AIM OF THE TASK:
Extract exactly those lines that lie between the start of the material and the line with "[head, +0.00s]", including both boundary lines and no others.

[Raw records]
## START

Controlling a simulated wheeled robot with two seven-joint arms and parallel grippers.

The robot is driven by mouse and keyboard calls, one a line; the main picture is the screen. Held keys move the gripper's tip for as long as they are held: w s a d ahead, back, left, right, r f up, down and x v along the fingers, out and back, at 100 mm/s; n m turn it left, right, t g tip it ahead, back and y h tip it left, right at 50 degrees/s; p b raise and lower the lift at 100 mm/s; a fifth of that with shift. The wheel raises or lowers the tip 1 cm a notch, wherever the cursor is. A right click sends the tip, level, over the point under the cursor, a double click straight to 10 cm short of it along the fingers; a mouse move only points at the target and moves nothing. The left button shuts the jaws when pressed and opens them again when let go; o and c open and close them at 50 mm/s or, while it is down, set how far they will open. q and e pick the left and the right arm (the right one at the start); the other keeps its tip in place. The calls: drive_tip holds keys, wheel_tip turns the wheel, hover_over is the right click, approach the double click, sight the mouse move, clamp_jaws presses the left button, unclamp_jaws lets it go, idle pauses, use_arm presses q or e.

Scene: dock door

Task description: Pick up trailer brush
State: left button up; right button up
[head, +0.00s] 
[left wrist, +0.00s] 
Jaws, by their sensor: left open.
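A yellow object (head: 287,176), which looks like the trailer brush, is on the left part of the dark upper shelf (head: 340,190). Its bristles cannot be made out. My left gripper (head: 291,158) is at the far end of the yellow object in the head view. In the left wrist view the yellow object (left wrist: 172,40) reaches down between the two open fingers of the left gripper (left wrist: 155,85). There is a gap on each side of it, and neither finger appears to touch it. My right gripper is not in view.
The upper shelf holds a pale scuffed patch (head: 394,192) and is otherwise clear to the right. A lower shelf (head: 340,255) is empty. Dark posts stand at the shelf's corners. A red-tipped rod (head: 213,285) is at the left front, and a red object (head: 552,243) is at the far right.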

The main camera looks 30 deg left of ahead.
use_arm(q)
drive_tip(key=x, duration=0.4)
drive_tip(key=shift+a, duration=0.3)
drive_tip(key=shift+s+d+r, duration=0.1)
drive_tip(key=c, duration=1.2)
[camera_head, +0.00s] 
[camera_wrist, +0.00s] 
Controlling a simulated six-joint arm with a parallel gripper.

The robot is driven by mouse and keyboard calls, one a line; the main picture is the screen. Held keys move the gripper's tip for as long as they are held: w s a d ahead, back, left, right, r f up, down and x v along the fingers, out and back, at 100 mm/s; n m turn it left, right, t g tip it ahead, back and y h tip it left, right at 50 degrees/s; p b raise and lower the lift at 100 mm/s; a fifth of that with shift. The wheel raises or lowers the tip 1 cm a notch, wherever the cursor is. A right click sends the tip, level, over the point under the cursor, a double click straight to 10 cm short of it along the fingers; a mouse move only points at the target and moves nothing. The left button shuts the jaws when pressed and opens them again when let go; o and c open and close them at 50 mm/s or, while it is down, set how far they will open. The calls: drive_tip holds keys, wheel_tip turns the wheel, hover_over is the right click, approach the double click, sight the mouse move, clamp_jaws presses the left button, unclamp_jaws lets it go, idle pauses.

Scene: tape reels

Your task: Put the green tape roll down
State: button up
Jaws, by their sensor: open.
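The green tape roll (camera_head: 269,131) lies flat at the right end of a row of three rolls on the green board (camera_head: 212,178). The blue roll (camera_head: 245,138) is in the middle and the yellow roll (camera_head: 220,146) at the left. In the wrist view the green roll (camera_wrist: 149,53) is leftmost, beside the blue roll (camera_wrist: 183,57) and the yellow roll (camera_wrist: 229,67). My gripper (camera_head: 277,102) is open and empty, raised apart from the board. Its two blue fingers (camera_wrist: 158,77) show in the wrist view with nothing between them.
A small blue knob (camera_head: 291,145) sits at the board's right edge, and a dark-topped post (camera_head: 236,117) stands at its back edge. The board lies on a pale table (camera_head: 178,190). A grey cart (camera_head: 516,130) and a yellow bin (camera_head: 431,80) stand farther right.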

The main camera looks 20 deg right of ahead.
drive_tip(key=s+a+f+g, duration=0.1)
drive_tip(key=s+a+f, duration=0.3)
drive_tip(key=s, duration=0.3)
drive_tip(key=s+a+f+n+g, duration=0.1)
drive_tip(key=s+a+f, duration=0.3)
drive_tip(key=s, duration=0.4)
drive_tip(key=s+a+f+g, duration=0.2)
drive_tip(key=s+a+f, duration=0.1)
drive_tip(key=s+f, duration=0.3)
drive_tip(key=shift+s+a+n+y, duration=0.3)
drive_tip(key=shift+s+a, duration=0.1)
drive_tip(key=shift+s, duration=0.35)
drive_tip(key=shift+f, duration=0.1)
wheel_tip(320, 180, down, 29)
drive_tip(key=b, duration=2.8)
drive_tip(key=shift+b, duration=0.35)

## END

OUTPUT OF THE TASK:
Controlling a simulated wheeled robot with two seven-joint arms and parallel grippers.

The robot is driven by mouse and keyboard calls, one a line; the main picture is the screen. Held keys move the gripper's tip for as long as they are held: w s a d ahead, back, left, right, r f up, down and x v along the fingers, out and back, at 100 mm/s; n m turn it left, right, t g tip it ahead, back and y h tip it left, right at 50 degrees/s; p b raise and lower the lift at 100 mm/s; a fifth of that with shift. The wheel raises or lowers the tip 1 cm a notch, wherever the cursor is. A right click sends the tip, level, over the point under the cursor, a double click straight to 10 cm short of it along the fingers; a mouse move only points at the target and moves nothing. The left button shuts the jaws when pressed and opens them again when let go; o and c open and close them at 50 mm/s or, while it is down, set how far they will open. q and e pick the left and the right arm (the right one at the start); the other keeps its tip in place. The calls: drive_tip holds keys, wheel_tip turns the wheel, hover_over is the right click, approach the double click, sight the mouse move, clamp_jaws presses the left button, unclamp_jaws lets it go, idle pauses, use_arm presses q or e.

Scene: dock door

Task description: Pick up trailer brush
State: left button up; right button up
[head, +0.00s] 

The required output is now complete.